Set problem ->
Write out the data below in full, unchanged, minus the images.

++++ Dataset excerpt ++++

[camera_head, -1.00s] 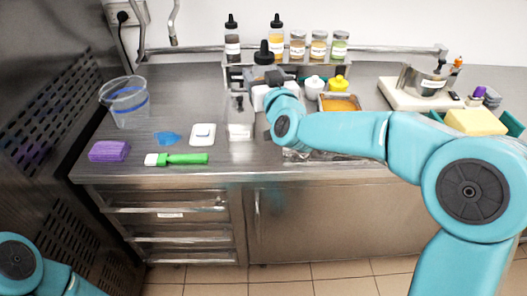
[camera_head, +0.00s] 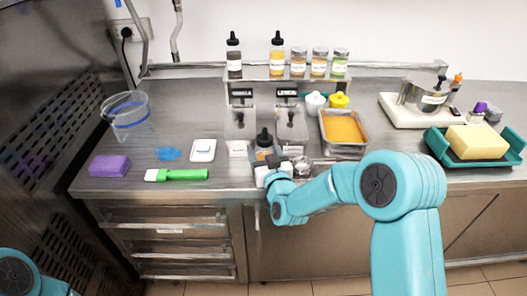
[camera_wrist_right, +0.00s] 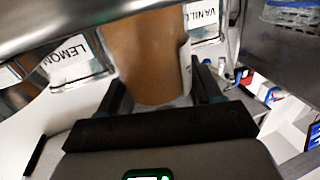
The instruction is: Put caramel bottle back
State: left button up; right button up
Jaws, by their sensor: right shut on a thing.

++++

Solved problem ->
[camera_head, -1.00s] 
[camera_head, +0.00s] 
[camera_wrist_right, +0.00s] 
The instruction is: Put caramel bottle back
State: left button up; right button up
Jaws, by their sensor: right shut on a thing.

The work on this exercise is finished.